Sono però le madri, molto più dei padri, a dover "rimodulare" il proprio orario di lavoro per prendersi cura dei figli. Lo dichiara oltre un milione di donne, il 38,3 per cento delle madri occupate, contro solo l'11,9 per cento dei padri. La quota è superiore alla media per le donne che svolgono una professione qualificata o impiegatizia. E i cambiamenti riguardano soprattutto l'orario di lavoro, la maggior parte lo riduce.

I servizi pubblici o privati, da asili nido o ludoteche e baby sitting, sono quasi un privilegio: se ne avvale solo il 31% dei nuclei familiari con figli coabitanti di 0-14 anni La percentuale è più alta al Nord (34,5%) e al Centro (33,3%), più bassa nel Mezzogiorno (24,9%).
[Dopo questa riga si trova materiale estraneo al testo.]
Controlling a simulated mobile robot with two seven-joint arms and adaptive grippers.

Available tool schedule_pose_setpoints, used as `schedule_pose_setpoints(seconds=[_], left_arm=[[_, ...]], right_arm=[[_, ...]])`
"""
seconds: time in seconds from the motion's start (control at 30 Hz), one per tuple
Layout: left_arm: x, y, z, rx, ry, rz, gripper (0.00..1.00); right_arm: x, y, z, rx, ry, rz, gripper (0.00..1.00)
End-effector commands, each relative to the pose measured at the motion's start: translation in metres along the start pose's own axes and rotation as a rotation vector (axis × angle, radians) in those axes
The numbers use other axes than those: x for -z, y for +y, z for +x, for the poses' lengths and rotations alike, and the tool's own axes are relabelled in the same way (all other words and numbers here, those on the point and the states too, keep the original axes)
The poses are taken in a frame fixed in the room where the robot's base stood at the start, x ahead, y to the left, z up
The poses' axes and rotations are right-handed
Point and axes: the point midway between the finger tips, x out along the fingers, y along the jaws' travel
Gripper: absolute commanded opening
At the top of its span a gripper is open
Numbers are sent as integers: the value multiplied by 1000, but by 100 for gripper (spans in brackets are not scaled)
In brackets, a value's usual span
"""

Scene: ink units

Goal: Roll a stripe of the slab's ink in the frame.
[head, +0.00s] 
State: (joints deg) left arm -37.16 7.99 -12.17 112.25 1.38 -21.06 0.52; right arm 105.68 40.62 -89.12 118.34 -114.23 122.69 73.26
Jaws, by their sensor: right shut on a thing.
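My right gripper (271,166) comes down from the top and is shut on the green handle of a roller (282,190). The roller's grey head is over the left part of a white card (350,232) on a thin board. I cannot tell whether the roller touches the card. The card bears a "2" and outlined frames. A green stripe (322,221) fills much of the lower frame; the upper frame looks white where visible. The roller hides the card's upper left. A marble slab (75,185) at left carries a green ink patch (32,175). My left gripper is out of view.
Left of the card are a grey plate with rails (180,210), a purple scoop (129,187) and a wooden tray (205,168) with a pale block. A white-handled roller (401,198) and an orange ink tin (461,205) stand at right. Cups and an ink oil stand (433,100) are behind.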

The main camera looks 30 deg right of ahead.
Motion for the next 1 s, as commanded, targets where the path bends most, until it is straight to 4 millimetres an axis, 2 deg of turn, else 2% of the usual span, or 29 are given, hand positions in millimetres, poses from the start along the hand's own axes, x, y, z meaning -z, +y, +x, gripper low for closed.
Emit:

Altrimenti ci sono i nonni: all’aiuto per la cura fornito regolarmente da parenti o amici ricorre il 38% dei nuclei familiari con figli di 0-14enni, ma in nove casi su dieci si tratta proprio dei nonni (34,4%). L’utilizzo dei servizi da parte delle famiglie e il ricorso all’aiuto informale sono però legati alla condizione occupazionale della donna e all’età dei figli: al Sud ci sono meno occupate, e quindi sono le madri che si occupano di solito dei figli.

Circa il 6% delle famiglie con figli tra 0 e 14 anni usa il pre o il post scuola; di più al Nord, dove supera l’8%, rispetto al resto del territorio. Ricorre abitualmente alla baby-sitter poco meno del 3% dei nuclei familiari con figli tra 0 e 14 anni, nel caso delle coppie in cui entrambi i genitori sono occupati la quota si avvicina al 5%. I nuclei familiari dove non ci si avvale di servizi né dell’aiuto di familiari sono il 48%. E nel Mezzogiorno meno di tre lavoratrici su dieci utilizzano i servizi per i figli. Tra l'altro molte madri dichiarano che utilizzerebbero volentieri i servizi se costassero meno.